[A run of records]
>> BEGIN
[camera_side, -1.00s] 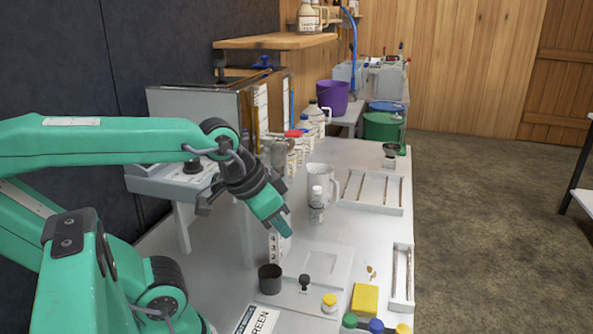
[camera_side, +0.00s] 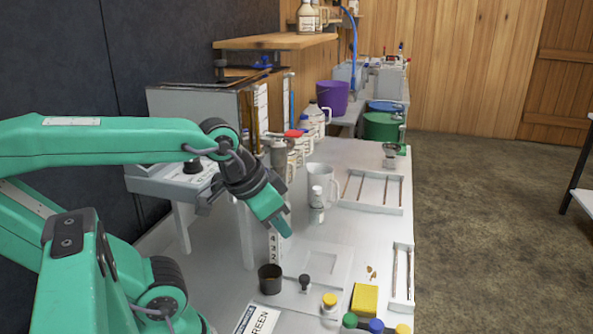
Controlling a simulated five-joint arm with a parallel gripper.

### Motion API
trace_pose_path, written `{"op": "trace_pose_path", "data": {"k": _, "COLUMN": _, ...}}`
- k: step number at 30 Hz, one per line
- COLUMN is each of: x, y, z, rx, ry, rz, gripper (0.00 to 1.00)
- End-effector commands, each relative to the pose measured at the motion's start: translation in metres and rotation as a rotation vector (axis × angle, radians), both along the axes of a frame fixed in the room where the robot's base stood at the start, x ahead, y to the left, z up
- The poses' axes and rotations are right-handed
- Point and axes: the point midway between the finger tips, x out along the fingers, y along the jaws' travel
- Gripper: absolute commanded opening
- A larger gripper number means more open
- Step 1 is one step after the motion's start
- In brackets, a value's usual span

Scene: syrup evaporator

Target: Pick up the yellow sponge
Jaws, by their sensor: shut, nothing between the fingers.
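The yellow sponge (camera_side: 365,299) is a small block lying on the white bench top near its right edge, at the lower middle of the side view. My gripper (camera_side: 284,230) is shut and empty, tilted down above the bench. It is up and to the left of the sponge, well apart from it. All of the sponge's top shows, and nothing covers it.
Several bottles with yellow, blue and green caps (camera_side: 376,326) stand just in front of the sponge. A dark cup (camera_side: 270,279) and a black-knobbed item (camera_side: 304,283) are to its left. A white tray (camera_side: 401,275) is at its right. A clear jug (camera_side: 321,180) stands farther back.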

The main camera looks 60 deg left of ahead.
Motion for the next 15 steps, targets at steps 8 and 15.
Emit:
>> END
>> BEGIN
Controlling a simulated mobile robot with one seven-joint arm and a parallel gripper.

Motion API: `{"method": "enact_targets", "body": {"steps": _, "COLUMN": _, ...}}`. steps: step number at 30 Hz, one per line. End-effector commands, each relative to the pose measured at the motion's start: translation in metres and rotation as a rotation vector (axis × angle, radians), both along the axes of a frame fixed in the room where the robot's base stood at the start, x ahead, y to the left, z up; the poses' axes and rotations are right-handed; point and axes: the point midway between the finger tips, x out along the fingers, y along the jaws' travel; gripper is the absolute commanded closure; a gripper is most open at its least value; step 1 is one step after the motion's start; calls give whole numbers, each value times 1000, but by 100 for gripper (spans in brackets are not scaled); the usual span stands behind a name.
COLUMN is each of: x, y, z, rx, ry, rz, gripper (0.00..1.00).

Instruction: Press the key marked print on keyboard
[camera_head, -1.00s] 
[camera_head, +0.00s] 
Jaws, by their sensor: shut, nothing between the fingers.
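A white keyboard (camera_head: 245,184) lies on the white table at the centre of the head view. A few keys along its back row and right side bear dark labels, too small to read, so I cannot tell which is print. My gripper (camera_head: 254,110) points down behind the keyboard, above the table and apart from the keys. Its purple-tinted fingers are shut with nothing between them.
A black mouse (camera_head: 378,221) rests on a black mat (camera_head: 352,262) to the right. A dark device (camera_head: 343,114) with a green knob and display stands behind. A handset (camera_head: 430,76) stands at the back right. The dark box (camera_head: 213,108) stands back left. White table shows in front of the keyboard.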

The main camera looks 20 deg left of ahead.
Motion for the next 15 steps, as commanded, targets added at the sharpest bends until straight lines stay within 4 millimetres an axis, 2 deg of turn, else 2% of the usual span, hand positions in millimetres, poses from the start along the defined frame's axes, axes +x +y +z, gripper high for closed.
>> END
>> BEGIN
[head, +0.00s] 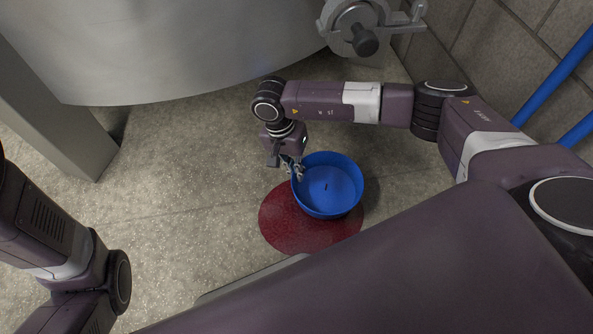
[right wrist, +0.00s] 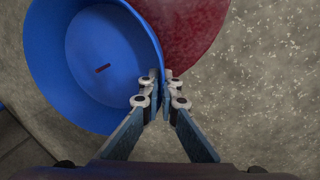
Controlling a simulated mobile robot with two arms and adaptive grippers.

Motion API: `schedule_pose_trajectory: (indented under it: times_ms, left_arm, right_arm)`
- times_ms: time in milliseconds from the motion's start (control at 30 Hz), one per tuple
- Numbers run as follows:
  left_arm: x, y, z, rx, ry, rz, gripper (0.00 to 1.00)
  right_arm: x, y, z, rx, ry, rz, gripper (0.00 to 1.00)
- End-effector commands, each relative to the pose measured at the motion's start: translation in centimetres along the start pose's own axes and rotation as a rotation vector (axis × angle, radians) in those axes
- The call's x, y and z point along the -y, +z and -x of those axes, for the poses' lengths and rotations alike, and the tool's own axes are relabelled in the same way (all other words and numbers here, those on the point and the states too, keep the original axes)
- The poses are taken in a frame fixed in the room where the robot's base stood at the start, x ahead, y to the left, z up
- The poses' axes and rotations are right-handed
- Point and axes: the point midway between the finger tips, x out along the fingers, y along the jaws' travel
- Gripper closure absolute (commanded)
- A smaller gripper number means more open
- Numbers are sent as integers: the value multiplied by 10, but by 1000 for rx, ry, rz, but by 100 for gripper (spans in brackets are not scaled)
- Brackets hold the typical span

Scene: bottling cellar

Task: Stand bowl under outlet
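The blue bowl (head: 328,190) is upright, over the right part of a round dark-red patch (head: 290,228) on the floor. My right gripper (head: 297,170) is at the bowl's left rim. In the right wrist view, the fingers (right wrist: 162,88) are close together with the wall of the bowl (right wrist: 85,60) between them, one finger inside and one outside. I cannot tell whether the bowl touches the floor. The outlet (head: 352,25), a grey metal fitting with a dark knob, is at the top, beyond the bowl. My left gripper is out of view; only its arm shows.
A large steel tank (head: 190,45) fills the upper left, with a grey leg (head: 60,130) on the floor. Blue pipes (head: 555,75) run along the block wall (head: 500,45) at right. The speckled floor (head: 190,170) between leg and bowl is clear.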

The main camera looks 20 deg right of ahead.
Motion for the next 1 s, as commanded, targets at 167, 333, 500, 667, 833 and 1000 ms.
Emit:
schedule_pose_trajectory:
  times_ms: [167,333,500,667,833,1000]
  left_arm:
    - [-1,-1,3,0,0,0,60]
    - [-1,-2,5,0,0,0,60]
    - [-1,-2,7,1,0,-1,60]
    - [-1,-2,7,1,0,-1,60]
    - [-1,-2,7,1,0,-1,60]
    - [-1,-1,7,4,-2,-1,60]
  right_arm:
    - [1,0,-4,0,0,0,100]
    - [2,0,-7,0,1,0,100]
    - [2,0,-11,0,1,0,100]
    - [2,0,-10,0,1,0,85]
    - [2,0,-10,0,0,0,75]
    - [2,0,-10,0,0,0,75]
>> END
Your task is to output exactly the lines from the one with "The main camera looks 20 deg left of ahead." through the one with "Motion for the next 15 steps, as", counting both ends.

The main camera looks 20 deg left of ahead.
Motion for the next 15 steps, as commanded, targets added at the sharpest bends until straight lines stay within 4 millimetres an axis, 2 deg of turn, else 2% of the usual span, hand positions in millimetres, poses from the start along the defined frame's axes, axes +x +y +z, gripper high for closed.

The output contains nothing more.